The move is similar to one made by popular video game developer Epic Games, which last year released the Android version of battle royale hit Fortnite via its own downloadable launcher to avoid the 30 percent cut. Notably, Tinder is Match Group’s most profitable entity, and between its subscription services and other in-app purchase options like paying for the ability to know when someone has read your message, the software is often one of the highest grossing free apps on both iOS and Android.
“At Match Group, we constantly test new updates and features to offer convenience, control and choice to our users,” says Match Group spokesperson Justine Sacco in a statement given to Bloomberg. “We will always try to provide options that benefit their experience and offering payment options is one example of this.” After inputting your credit card into Tinder’s system, the app supposedly defaults to that payment method for any in-app purchase in the future, allowing Tinder to bypass the cut indefinitely. Google was not immediately available for comment.
Epic and Match may be the only two high-profile companies to thus far openly bypass the Play Store while still trying to cater to Android users. Yet prominent subscription services like Netflix and Spotify have for years expressed distaste for the 70-30 model of modern app stores, which was put in place by Apple back in 2008 and borrowed just a few months later by Google for its Play Store.
Many companies treat the 30 percent cut as the cost of doing business, especially on iOS where you get Apple’s quality control and firm grip on its ecosystem, although some begrudgingly refer to the fee as the “Apple tax.” Even though Epic Games did bypass the Google Play store, it decided to release Fortnite on iOS through the App Store and take the hit, for instance. Android, however, is more open and therefore more flexible with how developers want to make money and reach users more directly. That’s opened the door for Epic and now Match Group to experiment.
Despite Apple’s steadfast approach to App Store fees, Spotify has filed an antitrust complaint against Apple with the European Commission looking to get changes forced by way of regulation. The EU is now in the process of investigating Apple for alleged anti-competitive tactics, with Spotify arguing that Apple’s 30 percent cut puts third-party services at a disadvantage when competing against its own offerings, like Apple Music.

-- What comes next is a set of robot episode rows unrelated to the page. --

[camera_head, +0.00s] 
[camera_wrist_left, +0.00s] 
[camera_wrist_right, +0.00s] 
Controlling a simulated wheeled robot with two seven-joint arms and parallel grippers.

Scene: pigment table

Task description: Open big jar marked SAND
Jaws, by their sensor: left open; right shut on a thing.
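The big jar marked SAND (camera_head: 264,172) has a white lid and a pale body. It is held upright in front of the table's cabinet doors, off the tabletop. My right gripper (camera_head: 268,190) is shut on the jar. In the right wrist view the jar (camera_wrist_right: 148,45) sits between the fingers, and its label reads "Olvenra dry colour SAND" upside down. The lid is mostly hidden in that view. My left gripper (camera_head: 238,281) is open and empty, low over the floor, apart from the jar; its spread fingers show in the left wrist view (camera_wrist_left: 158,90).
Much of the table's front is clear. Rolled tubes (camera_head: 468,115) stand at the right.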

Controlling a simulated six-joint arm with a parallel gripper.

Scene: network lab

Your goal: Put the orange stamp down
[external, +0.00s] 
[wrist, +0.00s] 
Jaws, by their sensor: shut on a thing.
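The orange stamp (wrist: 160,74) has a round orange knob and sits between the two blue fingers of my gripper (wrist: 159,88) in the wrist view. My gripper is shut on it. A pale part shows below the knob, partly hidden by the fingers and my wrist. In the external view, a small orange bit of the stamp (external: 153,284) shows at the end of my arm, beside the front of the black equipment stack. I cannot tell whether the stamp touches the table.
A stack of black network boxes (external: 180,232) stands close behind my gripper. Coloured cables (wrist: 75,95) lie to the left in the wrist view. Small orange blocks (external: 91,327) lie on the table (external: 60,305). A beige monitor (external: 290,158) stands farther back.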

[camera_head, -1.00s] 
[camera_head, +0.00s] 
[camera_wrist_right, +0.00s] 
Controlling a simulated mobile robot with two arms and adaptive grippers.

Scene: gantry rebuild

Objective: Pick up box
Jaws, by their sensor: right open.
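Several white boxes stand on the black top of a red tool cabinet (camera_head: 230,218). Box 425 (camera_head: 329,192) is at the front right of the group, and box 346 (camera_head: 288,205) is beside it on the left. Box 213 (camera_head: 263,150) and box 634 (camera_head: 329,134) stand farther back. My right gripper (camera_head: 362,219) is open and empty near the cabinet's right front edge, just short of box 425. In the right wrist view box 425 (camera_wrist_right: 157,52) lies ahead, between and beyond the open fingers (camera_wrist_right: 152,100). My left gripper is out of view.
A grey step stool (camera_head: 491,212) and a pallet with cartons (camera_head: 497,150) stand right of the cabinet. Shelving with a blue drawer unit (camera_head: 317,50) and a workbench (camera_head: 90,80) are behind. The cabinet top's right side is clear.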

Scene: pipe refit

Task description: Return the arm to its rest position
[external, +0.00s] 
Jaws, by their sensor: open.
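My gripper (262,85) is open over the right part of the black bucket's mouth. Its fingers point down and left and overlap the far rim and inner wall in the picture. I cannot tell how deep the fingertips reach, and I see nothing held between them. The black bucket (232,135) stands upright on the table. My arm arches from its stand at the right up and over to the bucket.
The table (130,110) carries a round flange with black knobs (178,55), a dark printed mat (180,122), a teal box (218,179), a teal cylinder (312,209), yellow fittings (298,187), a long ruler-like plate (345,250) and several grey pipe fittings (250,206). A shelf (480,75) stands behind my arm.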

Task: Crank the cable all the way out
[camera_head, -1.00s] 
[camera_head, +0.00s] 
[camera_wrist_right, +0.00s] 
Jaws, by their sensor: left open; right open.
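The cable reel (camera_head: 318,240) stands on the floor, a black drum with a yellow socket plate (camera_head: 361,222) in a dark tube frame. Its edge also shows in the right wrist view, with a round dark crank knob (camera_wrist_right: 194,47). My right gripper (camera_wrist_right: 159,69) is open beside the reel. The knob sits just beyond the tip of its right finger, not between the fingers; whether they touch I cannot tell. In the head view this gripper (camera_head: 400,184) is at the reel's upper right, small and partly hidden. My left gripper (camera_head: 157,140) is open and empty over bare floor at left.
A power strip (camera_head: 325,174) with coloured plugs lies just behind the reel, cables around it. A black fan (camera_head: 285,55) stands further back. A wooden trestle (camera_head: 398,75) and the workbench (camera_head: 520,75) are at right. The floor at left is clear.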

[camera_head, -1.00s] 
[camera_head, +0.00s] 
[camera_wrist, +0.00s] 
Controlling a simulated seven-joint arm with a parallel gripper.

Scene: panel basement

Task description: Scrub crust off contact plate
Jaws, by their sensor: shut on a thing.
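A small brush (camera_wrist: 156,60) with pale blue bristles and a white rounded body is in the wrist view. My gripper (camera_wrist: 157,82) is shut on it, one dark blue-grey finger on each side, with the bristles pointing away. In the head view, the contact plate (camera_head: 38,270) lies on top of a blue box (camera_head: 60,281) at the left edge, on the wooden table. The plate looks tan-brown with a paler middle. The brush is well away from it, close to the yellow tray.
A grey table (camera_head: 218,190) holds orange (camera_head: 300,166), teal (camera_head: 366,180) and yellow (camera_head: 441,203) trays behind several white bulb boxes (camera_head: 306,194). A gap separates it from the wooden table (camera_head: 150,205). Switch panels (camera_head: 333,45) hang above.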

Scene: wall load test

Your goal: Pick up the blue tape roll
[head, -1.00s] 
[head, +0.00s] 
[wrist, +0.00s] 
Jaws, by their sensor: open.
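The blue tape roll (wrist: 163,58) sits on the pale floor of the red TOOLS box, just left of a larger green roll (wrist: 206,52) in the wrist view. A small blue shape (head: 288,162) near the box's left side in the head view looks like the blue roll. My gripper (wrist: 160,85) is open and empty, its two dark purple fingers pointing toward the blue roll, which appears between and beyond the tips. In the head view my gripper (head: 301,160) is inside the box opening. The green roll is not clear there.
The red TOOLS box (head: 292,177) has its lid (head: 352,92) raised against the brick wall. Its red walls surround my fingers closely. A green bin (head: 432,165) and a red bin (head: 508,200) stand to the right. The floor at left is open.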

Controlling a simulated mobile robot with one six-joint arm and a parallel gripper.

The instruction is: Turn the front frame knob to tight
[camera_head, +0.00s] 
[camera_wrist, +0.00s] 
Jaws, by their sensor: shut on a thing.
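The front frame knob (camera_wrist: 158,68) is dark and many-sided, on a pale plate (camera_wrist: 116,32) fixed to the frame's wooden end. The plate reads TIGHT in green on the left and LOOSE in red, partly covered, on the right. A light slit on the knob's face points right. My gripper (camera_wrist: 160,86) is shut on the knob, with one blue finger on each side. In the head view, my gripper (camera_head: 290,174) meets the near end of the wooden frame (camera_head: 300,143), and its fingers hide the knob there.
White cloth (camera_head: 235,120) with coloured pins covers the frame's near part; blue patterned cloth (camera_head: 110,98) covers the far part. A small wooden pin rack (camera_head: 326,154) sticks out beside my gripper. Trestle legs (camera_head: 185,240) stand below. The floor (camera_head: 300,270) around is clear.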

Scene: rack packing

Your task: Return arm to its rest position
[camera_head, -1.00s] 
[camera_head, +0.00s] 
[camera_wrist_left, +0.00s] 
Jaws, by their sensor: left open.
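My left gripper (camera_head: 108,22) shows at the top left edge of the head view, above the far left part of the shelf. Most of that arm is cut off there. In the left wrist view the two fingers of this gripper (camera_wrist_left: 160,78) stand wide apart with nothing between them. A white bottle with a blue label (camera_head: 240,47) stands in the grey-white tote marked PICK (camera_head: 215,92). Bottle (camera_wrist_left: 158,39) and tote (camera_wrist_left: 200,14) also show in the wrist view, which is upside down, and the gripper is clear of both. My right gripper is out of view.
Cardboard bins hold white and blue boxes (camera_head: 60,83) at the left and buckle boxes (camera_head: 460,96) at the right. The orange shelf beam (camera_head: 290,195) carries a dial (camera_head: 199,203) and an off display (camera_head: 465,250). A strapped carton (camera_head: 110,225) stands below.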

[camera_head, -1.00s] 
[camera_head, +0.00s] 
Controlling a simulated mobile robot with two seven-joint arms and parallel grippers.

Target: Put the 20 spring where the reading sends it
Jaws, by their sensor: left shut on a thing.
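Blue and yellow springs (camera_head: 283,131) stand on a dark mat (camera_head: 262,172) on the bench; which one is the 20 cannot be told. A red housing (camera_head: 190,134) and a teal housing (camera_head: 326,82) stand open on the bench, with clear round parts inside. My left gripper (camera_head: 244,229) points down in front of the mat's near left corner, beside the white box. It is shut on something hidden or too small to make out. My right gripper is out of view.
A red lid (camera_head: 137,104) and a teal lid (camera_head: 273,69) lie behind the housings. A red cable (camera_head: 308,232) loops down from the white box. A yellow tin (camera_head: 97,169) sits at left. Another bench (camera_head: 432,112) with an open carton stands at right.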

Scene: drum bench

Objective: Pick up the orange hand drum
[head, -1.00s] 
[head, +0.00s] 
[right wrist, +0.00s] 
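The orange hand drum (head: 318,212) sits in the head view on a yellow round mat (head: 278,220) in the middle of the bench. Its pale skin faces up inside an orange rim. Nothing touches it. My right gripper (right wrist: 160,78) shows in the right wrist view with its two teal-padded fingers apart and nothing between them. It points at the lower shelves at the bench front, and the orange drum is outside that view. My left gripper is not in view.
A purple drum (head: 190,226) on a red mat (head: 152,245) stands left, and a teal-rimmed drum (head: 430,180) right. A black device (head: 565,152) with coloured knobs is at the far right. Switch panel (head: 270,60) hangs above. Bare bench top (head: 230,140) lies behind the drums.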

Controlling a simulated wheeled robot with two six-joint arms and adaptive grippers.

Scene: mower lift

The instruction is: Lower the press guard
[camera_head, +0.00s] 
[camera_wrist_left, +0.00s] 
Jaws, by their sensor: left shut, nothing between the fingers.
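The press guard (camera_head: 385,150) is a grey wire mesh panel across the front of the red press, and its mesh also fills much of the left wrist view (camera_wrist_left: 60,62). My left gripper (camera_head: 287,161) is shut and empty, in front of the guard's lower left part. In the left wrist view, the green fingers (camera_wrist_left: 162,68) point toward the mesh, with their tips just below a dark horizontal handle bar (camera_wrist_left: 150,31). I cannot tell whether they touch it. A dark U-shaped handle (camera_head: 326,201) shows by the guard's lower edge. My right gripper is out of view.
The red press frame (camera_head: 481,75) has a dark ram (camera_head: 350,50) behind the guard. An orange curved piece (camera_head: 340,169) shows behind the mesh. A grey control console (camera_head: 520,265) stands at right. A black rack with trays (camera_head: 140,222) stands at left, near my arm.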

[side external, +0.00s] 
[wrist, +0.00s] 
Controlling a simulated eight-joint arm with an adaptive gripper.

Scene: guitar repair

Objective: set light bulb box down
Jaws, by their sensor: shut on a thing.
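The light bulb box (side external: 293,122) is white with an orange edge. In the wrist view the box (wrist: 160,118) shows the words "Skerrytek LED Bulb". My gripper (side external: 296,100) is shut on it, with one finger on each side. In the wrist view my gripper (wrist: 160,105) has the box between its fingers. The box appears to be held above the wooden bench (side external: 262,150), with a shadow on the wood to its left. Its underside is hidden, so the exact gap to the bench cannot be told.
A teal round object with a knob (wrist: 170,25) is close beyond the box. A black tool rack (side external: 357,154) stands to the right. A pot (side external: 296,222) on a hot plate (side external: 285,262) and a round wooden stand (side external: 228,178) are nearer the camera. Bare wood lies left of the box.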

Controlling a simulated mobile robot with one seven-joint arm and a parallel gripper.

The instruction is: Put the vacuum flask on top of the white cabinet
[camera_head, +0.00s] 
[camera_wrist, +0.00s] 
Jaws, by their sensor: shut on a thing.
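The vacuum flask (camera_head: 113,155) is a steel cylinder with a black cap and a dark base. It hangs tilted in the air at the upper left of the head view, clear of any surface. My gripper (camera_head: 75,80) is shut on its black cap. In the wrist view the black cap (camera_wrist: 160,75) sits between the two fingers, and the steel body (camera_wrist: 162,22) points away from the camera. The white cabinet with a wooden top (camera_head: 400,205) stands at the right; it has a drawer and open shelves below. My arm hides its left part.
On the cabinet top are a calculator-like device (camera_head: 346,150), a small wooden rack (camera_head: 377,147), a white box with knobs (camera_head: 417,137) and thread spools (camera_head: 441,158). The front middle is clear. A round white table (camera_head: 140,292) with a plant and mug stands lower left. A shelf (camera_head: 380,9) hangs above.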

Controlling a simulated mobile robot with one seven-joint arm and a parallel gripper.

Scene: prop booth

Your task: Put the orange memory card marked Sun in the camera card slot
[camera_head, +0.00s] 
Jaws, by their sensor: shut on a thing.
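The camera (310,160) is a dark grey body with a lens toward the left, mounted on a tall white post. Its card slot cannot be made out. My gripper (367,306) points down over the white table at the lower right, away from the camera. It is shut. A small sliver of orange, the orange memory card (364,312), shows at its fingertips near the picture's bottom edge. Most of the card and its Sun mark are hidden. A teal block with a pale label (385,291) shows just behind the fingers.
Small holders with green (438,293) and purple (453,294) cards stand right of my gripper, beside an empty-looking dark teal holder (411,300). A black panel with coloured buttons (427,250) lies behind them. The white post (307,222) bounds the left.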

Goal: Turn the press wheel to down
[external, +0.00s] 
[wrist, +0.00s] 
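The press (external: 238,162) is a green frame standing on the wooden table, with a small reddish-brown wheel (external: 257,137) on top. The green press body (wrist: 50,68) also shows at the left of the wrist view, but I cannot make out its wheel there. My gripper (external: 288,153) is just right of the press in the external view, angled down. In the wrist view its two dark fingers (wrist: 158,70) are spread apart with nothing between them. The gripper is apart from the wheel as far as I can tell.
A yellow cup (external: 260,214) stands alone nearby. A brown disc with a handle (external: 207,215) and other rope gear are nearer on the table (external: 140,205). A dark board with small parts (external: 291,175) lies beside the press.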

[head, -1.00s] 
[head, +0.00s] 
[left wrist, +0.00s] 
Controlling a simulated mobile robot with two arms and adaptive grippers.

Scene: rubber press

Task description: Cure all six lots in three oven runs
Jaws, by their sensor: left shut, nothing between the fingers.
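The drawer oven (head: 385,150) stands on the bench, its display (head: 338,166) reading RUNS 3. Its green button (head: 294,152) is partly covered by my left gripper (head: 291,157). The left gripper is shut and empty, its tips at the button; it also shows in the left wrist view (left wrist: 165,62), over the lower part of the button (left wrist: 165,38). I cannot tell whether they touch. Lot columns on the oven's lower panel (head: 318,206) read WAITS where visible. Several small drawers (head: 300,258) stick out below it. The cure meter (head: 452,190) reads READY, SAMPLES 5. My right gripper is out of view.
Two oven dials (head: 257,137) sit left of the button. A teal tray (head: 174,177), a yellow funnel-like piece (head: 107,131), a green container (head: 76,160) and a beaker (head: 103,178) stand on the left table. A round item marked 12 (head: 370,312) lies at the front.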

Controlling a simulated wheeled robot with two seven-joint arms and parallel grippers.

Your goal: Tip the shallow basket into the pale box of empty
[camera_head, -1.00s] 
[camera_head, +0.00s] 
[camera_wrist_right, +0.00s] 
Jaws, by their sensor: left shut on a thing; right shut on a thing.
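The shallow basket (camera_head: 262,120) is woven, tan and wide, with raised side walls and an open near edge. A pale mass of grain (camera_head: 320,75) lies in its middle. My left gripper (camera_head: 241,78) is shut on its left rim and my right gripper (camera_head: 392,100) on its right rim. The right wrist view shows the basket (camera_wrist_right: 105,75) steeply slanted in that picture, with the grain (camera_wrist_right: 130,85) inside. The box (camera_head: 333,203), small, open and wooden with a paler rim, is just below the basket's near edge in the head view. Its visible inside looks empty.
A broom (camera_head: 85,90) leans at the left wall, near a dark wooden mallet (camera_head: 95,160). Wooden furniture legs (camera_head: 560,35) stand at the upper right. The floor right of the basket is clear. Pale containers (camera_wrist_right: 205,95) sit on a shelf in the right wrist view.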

For years before that, Spotify and Netflix both have come up with creative ways to push people outside the Apple and Google ecosystems on mobile to avoid having to pay the fee, occasionally capitulating to the storeowners and jacking up monthly subscription prices for mobile sign-ups as a result.
Last August, Netflix began reportedly testing a method similar in design to Tinder’s that lets users sign up directly to its service through a mobile webpage that would bypass the iOS App Store. In December of last year, Netflix stopped allowing in-app purchases of any kind for both new and existing users on iOS.
Apple has tried to make an effort to specifically appease companies that charge for subscription services, lowering its App Store fees back in 2016 from 30 to 15 percent on any service to which a user had been subscribed via the mobile app for longer than 12 months. Google joined Apple in that policy back in the fall of 2017. But it appears companies are getting more and more tired of the status quo and are considering trying to bypass the middlemen entirely.
It’s not clear whether Google will take action against Tinder for trying to skirt the store; In the past, Apple has reportedly hindered Spotify’s iOS app by restricting updates when it found out the music streaming service was trying to bypass the App Store. Google took no action against Epic, but that wasn’t a clear comparison because Tinder is still being distributed by the Play Store and technically still bound by Google’s terms. Regardless, in the event Google decides to do nothing, that could mean many more apps follow Match Group’s lead in pushing users to give the app maker, and not the Play Store, their credit card info.